THE TASK: Extract every line below that contains the word "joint".

— Begin RAW DATA —

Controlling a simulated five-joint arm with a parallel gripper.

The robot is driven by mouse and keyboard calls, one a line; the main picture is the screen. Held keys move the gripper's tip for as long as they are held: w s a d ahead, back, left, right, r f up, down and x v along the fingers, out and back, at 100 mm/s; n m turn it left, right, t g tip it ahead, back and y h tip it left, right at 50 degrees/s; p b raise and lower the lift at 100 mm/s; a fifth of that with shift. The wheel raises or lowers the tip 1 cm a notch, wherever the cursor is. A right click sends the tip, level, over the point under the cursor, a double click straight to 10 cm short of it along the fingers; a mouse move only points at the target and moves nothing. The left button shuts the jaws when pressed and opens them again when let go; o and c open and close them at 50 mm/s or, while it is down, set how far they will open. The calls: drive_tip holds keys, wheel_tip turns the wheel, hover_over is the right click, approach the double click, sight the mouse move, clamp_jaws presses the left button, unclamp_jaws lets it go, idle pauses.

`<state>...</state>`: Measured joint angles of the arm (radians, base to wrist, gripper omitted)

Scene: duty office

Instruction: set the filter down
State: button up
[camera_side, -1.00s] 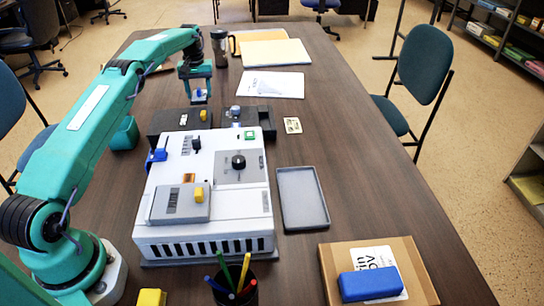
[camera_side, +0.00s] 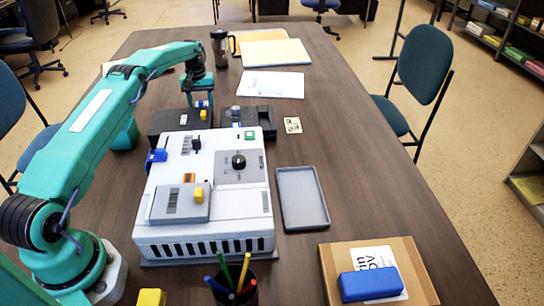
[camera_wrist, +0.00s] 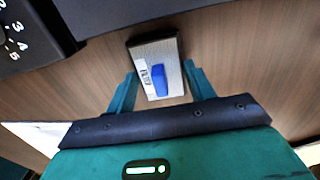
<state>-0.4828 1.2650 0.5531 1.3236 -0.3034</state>
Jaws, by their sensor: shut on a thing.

— End RAW DATA —

THE OUTPUT:
Controlling a simulated five-joint arm with a parallel gripper.
`<state>...</state>`: Measured joint angles of the arm (radians, base to wrist, gripper omitted)

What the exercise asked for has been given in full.